WRITTEN EXERCISE =
Look for the string "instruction" and copy every line that has it.

[Robot control records]

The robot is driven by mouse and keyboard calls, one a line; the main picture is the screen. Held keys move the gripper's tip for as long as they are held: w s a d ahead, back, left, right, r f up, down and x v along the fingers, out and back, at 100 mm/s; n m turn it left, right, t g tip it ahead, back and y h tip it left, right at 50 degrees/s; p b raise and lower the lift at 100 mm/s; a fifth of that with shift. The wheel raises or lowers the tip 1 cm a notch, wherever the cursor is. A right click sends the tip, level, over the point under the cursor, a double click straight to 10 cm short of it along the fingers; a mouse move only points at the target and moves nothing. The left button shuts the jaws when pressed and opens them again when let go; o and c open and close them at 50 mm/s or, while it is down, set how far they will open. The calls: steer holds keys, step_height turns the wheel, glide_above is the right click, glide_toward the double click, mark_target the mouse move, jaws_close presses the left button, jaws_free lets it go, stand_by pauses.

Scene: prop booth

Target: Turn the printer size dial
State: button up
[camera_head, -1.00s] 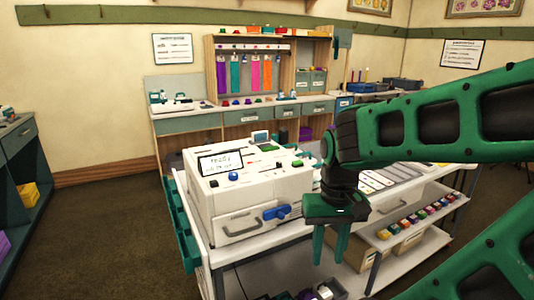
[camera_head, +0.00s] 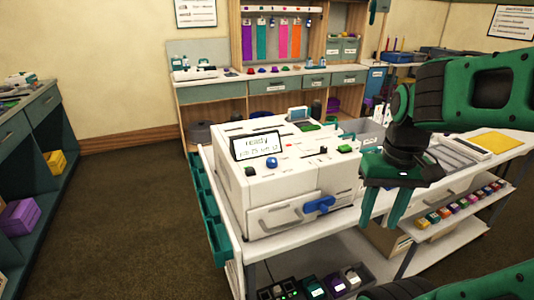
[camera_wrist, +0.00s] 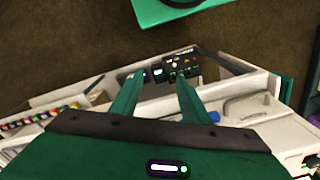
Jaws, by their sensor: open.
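The white printer (camera_head: 286,175) stands on a white table in the head view. Its top has a tilted "ready" screen (camera_head: 257,145), a blue knob (camera_head: 271,163) and a dark green knob (camera_head: 249,171). A blue lever-like handle (camera_head: 319,205) sits on its front. I cannot tell which control is the size dial. My gripper (camera_head: 379,222) is open and empty, pointing down, to the right of the printer's front and apart from it. In the wrist view its two fingers (camera_wrist: 157,80) are spread, with the printer's front at the right edge, partly cut off.
Teal bins (camera_head: 209,213) hang along the table's left side. A lower shelf holds several small coloured blocks (camera_head: 460,206). Dark devices (camera_head: 312,287) lie below the printer. A workbench (camera_head: 272,88) stands behind. The carpet (camera_head: 130,210) on the left is clear.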

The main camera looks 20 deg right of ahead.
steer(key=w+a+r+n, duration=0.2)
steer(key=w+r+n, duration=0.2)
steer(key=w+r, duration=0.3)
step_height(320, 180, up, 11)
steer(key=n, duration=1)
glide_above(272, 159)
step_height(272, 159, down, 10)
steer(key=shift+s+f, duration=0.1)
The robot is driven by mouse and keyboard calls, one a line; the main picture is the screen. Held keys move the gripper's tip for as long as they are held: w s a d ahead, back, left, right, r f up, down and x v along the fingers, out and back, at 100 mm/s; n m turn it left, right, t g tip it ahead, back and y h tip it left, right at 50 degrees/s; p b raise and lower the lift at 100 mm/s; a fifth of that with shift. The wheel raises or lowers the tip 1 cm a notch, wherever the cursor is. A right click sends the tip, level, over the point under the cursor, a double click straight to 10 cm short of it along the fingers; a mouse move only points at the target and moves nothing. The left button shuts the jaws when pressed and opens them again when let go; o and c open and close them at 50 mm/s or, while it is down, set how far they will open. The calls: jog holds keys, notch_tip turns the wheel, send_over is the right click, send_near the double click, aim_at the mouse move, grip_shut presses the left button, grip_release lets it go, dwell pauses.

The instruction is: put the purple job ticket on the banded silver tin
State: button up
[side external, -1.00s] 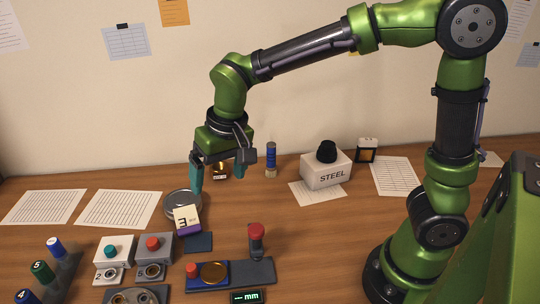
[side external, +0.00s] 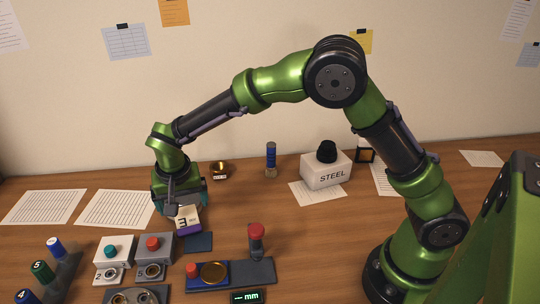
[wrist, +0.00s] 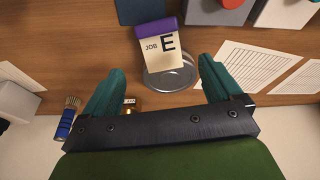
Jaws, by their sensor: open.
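The job ticket (side external: 186,219), a cream card with a purple band and a large letter, is in front of my gripper in the side view. In the wrist view the ticket (wrist: 162,48) reads "JOB E" and overlaps part of the round silver tin (wrist: 172,78). I cannot tell whether it rests on the tin or just beside it. The tin is largely hidden behind my gripper in the side view. My gripper (wrist: 162,66) is open and empty, its teal fingers apart on either side of the tin and ticket in the wrist view.
Button boxes (side external: 154,246) stand in front. Paper sheets (side external: 114,208) lie to the left.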

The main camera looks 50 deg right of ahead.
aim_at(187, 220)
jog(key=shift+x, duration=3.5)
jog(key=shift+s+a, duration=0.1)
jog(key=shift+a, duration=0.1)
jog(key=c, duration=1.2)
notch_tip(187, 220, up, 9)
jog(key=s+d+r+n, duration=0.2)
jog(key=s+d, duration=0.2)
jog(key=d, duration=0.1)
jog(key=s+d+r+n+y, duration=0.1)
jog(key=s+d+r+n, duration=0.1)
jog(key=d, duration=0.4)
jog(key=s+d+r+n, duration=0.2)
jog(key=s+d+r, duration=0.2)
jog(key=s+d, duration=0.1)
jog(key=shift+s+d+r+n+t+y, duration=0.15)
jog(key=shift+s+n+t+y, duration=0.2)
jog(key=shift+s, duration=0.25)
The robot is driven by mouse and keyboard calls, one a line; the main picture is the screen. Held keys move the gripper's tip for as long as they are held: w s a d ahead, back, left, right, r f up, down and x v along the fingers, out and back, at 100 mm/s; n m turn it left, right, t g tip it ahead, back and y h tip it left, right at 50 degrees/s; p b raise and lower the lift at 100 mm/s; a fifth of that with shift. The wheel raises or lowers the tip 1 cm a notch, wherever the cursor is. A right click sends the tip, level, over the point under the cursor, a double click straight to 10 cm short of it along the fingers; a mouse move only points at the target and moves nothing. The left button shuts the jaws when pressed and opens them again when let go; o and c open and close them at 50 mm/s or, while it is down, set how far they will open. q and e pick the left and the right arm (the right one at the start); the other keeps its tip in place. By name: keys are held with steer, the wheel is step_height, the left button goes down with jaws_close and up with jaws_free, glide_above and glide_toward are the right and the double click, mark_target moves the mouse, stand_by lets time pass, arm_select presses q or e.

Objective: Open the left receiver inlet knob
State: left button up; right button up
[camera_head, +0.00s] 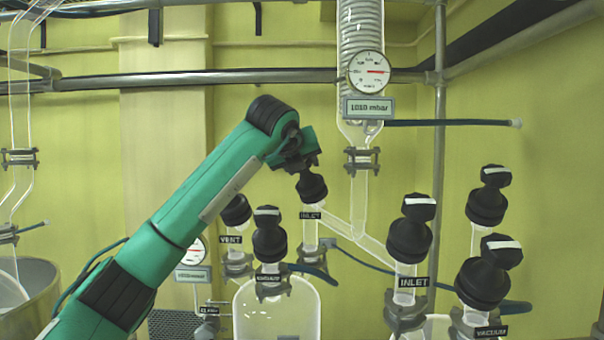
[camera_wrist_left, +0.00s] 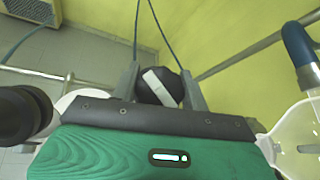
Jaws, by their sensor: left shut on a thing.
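The left receiver inlet knob (camera_head: 312,187) is black and sits upright on a glass neck above an INLET label (camera_head: 311,215), near the middle of the head view. My left gripper (camera_head: 303,167) comes down on it from above and hides its top. In the left wrist view the knob (camera_wrist_left: 160,86) shows a white stripe lying at a slant. It is between the two grey fingers of my left gripper (camera_wrist_left: 160,88), which is shut on it. My right gripper is in neither view.
The black vent knob (camera_head: 236,211) and another black knob (camera_head: 269,238) stand close to the left. A second inlet knob (camera_head: 411,232) and a vacuum knob (camera_head: 485,275) stand to the right. A slanted glass tube (camera_head: 345,230) and a gauge (camera_head: 369,72) are near.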

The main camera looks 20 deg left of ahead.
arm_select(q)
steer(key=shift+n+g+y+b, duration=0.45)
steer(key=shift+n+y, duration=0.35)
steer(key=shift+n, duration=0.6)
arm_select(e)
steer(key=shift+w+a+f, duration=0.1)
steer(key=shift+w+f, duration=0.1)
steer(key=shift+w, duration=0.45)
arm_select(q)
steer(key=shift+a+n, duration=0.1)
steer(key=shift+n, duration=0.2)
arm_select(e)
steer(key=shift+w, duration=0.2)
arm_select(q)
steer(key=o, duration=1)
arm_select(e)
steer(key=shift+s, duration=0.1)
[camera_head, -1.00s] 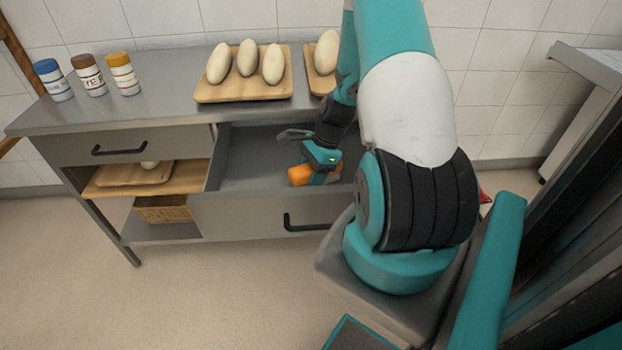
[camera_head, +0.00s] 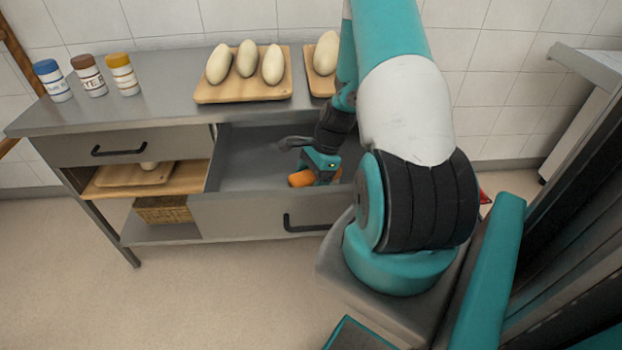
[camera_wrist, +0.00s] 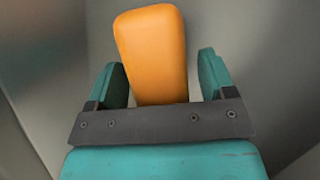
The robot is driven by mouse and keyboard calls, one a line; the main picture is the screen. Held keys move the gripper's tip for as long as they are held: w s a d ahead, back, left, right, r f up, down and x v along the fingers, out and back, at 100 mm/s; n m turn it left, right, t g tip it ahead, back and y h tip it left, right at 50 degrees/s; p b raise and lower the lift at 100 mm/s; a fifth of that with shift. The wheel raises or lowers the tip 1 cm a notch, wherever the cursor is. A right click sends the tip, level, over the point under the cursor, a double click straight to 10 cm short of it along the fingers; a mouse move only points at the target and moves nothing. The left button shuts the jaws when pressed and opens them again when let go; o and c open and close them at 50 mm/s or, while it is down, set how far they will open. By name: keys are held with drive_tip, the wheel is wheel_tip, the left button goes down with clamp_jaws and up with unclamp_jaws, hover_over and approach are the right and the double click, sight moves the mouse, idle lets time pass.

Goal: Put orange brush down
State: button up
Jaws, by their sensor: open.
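The orange brush (camera_head: 301,179) is inside the open drawer (camera_head: 250,208), near its front wall. In the wrist view the brush (camera_wrist: 155,50) shows as a smooth orange block extending out between the fingers. My gripper (camera_wrist: 165,78) is open, with one teal finger on each side of the brush and a gap on both sides. In the head view my gripper (camera_head: 318,177) is down in the drawer and partly covers the brush. Whether the brush lies flat on the drawer floor is hard to tell.
The worktop holds a board with several pale dough pieces (camera_head: 246,58), a second board with dough (camera_head: 326,53), and capped jars (camera_head: 90,76) at the left. A shut drawer (camera_head: 120,146) and a shelf with a basket (camera_head: 163,209) are at left. The drawer's left part is clear.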

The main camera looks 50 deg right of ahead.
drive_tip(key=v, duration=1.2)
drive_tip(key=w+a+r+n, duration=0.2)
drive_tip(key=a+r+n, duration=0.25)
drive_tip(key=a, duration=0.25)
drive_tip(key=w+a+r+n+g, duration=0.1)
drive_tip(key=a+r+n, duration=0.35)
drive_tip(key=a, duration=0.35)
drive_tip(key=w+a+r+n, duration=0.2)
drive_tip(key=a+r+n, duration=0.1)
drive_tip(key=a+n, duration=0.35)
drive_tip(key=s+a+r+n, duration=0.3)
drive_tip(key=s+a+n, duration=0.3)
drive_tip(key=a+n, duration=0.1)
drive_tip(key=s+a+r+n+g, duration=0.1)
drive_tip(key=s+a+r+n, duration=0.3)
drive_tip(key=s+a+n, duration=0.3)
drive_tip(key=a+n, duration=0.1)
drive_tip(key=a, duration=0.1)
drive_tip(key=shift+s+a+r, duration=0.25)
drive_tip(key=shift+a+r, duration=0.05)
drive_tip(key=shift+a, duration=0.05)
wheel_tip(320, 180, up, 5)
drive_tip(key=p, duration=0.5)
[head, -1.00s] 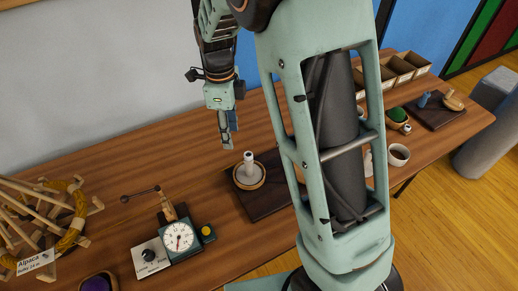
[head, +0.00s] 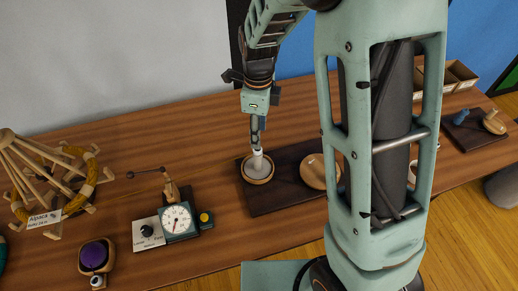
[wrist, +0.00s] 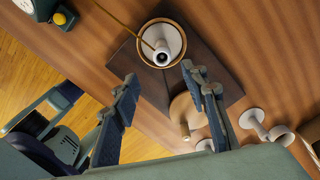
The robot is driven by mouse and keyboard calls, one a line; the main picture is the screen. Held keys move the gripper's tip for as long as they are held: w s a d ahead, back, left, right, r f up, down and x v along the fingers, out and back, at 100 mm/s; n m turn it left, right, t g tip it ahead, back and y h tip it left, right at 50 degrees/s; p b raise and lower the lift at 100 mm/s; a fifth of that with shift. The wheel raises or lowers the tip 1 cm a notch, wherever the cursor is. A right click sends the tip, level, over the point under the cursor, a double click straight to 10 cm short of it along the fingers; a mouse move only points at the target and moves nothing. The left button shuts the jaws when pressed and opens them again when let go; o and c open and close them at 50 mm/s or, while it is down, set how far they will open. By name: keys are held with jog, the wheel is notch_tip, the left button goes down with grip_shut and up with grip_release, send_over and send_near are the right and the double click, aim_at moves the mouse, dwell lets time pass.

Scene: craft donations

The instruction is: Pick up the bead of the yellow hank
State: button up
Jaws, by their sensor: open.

SOLUTION TO THE EXERCISE =
The instruction is: put the purple job ticket on the banded silver tin
The instruction is: Pick up the bead of the yellow hank

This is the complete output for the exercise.